## Work to complete
Find the line with "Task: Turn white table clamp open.", then retype it and each later line through the last, exactly. Leave out pictures.

## Dataset content
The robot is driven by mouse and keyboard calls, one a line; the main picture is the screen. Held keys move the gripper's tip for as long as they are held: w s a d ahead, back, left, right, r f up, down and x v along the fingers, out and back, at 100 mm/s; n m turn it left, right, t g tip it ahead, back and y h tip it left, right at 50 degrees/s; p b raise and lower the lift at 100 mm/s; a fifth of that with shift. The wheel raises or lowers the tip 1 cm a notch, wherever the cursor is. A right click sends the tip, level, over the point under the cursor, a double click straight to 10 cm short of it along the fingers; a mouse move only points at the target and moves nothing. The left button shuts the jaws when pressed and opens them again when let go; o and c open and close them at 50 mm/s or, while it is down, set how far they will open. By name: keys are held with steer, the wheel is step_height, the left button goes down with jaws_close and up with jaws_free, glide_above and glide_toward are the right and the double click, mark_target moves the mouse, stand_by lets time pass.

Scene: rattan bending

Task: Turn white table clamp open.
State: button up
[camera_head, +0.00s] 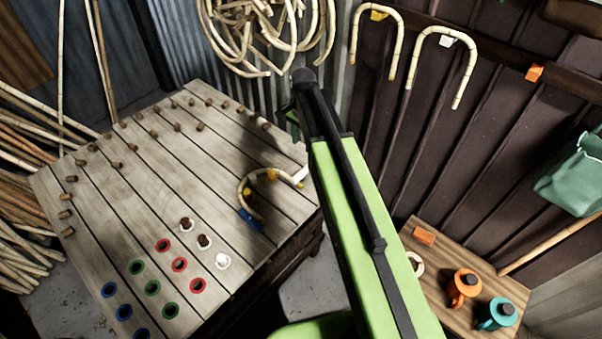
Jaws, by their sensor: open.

## Answer in full
Task: Turn white table clamp open.
State: button up
[camera_head, +0.00s] 
Jaws, by their sensor: open.

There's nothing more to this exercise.